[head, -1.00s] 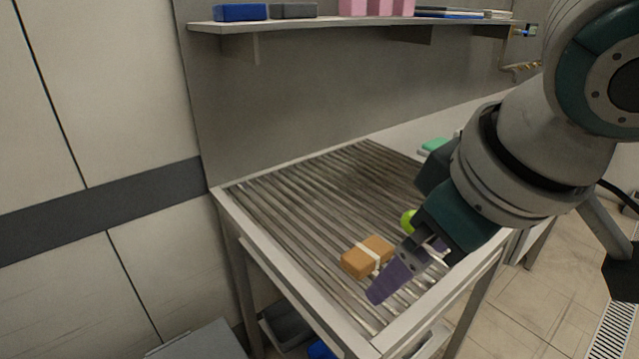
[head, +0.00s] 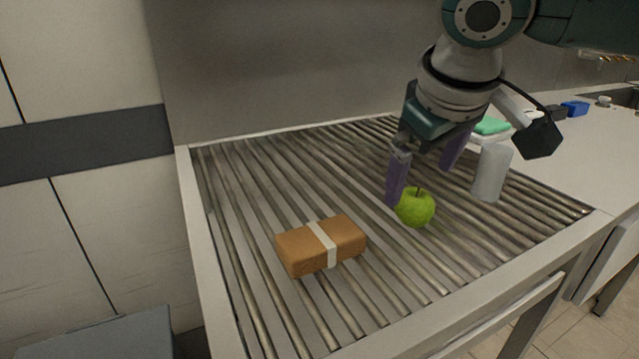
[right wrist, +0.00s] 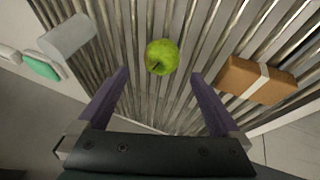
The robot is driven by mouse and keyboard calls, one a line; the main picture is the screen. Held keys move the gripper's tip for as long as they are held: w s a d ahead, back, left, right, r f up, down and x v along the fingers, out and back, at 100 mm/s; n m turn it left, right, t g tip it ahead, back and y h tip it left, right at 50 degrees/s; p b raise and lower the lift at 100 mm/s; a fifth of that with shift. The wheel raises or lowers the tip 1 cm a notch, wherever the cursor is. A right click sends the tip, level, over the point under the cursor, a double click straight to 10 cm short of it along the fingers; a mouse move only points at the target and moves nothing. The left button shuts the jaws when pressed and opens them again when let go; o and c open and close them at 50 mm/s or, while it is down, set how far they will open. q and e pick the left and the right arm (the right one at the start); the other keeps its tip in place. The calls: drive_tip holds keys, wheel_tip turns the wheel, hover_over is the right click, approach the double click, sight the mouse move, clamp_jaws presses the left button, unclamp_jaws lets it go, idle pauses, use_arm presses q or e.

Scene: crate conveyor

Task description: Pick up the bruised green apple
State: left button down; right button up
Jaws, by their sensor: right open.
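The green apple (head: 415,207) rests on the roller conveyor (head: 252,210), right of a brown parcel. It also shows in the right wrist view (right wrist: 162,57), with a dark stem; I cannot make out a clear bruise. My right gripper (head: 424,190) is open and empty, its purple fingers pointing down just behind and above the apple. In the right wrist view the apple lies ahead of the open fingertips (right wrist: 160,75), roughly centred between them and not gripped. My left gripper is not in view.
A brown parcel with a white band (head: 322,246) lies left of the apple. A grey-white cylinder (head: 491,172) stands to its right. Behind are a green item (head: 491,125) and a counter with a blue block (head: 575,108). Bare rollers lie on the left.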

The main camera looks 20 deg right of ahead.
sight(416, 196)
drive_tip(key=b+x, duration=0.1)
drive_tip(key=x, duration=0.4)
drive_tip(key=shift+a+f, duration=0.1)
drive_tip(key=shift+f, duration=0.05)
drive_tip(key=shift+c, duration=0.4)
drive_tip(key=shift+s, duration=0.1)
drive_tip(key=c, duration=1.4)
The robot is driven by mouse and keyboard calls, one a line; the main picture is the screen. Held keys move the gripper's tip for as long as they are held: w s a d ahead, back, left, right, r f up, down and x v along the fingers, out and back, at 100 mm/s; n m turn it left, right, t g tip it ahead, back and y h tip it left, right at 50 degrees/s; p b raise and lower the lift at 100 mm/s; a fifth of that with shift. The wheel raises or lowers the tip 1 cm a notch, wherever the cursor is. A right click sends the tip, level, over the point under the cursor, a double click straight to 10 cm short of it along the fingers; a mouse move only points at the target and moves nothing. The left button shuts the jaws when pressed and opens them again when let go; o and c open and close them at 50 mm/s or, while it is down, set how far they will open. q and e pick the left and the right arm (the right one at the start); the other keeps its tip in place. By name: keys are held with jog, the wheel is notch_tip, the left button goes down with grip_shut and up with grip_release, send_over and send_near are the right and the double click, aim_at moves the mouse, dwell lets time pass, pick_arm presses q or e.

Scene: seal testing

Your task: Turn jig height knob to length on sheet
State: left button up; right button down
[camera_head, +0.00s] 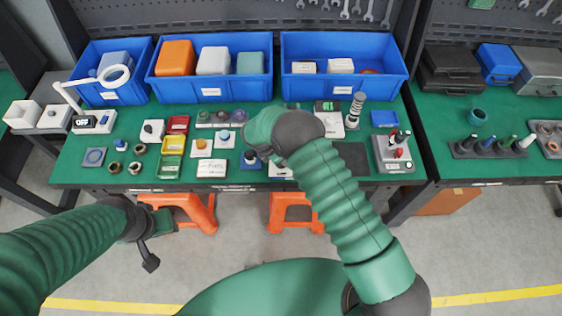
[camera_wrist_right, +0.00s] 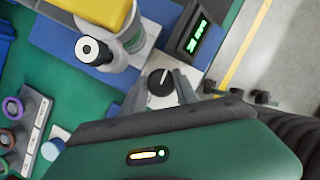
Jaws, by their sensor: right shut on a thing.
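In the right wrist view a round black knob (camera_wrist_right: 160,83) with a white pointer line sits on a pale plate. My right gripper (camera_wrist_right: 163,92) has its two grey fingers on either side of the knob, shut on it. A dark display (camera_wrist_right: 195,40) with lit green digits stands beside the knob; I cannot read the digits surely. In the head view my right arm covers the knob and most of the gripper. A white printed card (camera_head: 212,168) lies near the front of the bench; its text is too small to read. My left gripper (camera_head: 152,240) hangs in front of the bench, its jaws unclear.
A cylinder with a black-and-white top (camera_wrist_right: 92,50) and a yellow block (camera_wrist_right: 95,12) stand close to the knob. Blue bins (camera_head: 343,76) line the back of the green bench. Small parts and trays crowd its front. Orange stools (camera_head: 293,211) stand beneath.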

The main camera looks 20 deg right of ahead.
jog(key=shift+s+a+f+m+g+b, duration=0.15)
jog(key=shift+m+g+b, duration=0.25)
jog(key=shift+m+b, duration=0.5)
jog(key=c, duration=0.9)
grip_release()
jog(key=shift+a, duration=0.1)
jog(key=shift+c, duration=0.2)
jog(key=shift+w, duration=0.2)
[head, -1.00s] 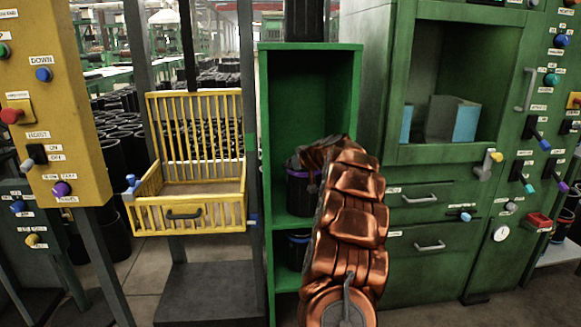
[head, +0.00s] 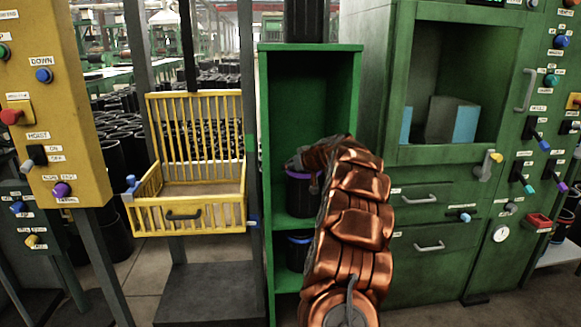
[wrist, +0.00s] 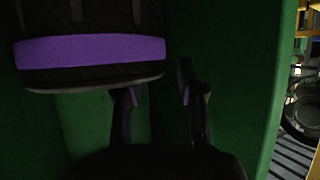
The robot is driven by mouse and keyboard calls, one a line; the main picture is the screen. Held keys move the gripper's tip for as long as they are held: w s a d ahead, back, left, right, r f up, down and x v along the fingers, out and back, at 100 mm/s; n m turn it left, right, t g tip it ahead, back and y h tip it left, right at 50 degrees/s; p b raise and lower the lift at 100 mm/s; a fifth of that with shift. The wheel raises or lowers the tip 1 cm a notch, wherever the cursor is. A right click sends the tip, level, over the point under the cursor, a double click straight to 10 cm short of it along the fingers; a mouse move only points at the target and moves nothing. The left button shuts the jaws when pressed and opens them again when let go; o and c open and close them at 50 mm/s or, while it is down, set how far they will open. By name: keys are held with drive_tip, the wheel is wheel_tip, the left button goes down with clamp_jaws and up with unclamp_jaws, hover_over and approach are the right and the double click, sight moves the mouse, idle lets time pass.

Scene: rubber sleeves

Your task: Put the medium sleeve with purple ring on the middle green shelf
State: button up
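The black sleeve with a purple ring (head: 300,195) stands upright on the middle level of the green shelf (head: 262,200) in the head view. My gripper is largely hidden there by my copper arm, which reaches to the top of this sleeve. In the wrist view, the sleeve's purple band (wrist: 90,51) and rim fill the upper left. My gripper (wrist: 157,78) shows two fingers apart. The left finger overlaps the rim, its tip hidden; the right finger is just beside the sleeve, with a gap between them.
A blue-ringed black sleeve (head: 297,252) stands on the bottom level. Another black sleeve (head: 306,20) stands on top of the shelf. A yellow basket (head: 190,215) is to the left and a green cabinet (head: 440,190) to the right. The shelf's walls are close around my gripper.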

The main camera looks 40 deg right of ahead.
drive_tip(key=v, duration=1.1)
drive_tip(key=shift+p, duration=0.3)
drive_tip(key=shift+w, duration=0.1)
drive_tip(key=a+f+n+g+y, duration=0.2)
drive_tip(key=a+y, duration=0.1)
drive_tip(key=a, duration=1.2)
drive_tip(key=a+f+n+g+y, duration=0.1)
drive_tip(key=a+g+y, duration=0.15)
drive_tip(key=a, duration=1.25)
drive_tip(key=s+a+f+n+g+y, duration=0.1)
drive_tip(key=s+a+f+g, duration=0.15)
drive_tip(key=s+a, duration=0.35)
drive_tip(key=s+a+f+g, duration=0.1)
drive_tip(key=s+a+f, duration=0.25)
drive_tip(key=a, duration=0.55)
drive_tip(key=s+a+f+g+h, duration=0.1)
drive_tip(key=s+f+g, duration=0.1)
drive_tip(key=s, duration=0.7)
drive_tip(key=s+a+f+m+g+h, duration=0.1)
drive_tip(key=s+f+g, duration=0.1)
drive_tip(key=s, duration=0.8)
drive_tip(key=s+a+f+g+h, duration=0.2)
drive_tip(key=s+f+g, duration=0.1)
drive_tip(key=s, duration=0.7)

• [WORK REQUIRED]
Find every line with "Your" in the listing and state how many there are, nothing else.

• [RESPONSE BELOW]
2